You can find my full recap of the marketing for Long Shot at The Hollywood Reporter.
Online and Social
Not much at all on the movie’s official website, just a synopsis and collections of trailers and posters along with links to the film’s official social network profiles.
Media and Publicity
A first still was released in conjunction with the announcement of the title change earlier this year. Theron answered questions while in Austin while Paul Scheer commented on prepping to play the role of an obnoxious and clueless conservative TV talking head. The whole cast participated in a Q&A around that screening as well.
Rogen appeared on “Kimmel” a couple months ago to talk about the movie and more, including filming the sex scenes with Theron. Closer to release he showed up on “The Late Show” to hype the movie, talk about drugs and all that. Theron also made a few stops on the talk show and media circuit.
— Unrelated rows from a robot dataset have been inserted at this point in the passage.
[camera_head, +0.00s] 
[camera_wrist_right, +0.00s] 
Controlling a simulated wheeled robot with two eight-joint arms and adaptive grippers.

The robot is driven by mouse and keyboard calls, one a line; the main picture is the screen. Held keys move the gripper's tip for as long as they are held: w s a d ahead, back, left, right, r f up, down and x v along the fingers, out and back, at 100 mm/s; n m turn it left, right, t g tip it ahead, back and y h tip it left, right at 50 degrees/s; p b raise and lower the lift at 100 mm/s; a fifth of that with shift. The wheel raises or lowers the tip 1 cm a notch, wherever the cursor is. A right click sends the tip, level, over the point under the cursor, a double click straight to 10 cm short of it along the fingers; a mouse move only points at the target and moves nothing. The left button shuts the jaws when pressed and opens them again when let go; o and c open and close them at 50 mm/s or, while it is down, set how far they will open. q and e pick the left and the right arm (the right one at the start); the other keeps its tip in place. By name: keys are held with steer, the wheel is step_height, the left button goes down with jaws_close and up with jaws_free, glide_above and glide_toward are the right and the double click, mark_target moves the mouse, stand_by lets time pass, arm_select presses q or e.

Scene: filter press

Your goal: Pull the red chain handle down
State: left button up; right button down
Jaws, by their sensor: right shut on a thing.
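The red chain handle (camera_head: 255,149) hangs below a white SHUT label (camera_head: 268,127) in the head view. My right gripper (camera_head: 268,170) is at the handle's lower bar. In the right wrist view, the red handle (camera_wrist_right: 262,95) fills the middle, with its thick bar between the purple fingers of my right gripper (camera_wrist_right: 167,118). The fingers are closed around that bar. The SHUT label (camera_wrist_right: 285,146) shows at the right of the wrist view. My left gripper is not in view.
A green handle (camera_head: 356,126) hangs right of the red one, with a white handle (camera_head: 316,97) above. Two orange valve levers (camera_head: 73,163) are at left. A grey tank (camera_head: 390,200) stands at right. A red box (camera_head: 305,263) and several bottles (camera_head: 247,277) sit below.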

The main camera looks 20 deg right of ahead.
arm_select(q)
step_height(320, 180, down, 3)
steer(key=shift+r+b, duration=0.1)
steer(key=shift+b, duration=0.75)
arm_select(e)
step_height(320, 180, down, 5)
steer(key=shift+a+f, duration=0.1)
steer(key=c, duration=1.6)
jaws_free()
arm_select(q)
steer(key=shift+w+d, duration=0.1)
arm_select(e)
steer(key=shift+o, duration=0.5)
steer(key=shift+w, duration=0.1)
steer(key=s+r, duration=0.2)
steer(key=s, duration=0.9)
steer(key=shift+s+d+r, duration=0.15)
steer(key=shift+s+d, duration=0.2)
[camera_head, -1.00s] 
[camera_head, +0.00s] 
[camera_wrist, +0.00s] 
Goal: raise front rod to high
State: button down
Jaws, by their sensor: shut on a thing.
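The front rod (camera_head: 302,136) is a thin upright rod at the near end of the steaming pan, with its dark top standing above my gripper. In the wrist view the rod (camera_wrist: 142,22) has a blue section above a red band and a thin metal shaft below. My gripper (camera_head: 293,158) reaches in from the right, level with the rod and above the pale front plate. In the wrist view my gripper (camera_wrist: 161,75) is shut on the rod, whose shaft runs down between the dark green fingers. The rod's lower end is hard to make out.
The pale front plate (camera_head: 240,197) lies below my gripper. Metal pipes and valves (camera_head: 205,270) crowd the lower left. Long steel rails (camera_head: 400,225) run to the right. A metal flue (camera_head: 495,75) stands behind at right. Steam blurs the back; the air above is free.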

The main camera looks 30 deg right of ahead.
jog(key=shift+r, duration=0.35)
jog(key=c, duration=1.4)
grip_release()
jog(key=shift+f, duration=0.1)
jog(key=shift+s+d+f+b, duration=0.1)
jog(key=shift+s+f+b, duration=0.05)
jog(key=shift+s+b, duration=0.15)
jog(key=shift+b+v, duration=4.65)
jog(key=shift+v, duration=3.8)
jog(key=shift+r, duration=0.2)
Theron and Rogen were both interviewed about how the movie is about politics but it’s not political in that they’re not trying to comment on modern day happenings, just trying to find the humor in the system. There were also interviews with director Jonathan Levine and costar O’Shea Jackson as well as June Diane Raphael, who talked about the rom-com genre as a whole and how this movie fits into it.
One point I want to be sure and emphasize here is that this is exactly the kind of movie that, 20 years ago, would have opened to a respectable $45 million and been considered a success.
While Lionsgate avoided opening the movie directly against Avengers: Endgame, coming out the week after isn’t much better as event movies like that benefit greatly from repeat viewings, eating up all the oxygen in the room for a number of weeks.